▸ **COLLECTED DATA**:

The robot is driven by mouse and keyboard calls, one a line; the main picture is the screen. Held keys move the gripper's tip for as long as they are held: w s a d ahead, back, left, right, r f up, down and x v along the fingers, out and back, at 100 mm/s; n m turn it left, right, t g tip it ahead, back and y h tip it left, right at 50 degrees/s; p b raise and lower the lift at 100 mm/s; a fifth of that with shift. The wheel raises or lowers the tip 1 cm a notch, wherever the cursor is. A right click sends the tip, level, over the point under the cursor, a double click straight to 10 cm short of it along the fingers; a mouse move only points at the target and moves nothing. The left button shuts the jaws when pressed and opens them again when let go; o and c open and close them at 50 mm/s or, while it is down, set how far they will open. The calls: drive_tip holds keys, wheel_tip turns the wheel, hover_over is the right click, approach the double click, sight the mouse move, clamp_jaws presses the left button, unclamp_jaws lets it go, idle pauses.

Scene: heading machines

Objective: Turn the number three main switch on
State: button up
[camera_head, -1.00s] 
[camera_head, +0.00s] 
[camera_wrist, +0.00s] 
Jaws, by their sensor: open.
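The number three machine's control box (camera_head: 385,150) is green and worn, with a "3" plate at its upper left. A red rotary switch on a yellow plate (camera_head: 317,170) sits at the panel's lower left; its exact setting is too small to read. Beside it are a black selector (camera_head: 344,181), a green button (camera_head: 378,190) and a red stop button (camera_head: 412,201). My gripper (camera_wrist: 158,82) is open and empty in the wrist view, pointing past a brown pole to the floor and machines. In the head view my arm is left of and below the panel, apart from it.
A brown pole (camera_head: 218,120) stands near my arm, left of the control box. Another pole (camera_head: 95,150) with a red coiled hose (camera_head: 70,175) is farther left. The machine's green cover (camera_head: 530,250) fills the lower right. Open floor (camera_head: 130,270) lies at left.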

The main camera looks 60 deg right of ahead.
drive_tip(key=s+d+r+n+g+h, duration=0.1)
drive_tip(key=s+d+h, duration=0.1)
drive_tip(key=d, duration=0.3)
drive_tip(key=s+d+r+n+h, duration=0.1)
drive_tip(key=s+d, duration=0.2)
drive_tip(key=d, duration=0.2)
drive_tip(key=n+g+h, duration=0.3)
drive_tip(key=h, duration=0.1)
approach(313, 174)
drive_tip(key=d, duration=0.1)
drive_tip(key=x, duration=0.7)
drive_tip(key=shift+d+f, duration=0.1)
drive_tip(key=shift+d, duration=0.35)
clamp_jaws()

▸ **WORK TO BE COMPLETED**: Copy out the data shown above without altering anything.

▸ **REPLY**:
The robot is driven by mouse and keyboard calls, one a line; the main picture is the screen. Held keys move the gripper's tip for as long as they are held: w s a d ahead, back, left, right, r f up, down and x v along the fingers, out and back, at 100 mm/s; n m turn it left, right, t g tip it ahead, back and y h tip it left, right at 50 degrees/s; p b raise and lower the lift at 100 mm/s; a fifth of that with shift. The wheel raises or lowers the tip 1 cm a notch, wherever the cursor is. A right click sends the tip, level, over the point under the cursor, a double click straight to 10 cm short of it along the fingers; a mouse move only points at the target and moves nothing. The left button shuts the jaws when pressed and opens them again when let go; o and c open and close them at 50 mm/s or, while it is down, set how far they will open. The calls: drive_tip holds keys, wheel_tip turns the wheel, hover_over is the right click, approach the double click, sight the mouse move, clamp_jaws presses the left button, unclamp_jaws lets it go, idle pauses.

Scene: heading machines

Objective: Turn the number three main switch on
State: button up
[camera_head, -1.00s] 
[camera_head, +0.00s] 
[camera_wrist, +0.00s] 
Jaws, by their sensor: open.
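The number three machine's control box (camera_head: 385,150) is green and worn, with a "3" plate at its upper left. A red rotary switch on a yellow plate (camera_head: 317,170) sits at the panel's lower left; its exact setting is too small to read. Beside it are a black selector (camera_head: 344,181), a green button (camera_head: 378,190) and a red stop button (camera_head: 412,201). My gripper (camera_wrist: 158,82) is open and empty in the wrist view, pointing past a brown pole to the floor and machines. In the head view my arm is left of and below the panel, apart from it.
A brown pole (camera_head: 218,120) stands near my arm, left of the control box. Another pole (camera_head: 95,150) with a red coiled hose (camera_head: 70,175) is farther left. The machine's green cover (camera_head: 530,250) fills the lower right. Open floor (camera_head: 130,270) lies at left.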

The main camera looks 60 deg right of ahead.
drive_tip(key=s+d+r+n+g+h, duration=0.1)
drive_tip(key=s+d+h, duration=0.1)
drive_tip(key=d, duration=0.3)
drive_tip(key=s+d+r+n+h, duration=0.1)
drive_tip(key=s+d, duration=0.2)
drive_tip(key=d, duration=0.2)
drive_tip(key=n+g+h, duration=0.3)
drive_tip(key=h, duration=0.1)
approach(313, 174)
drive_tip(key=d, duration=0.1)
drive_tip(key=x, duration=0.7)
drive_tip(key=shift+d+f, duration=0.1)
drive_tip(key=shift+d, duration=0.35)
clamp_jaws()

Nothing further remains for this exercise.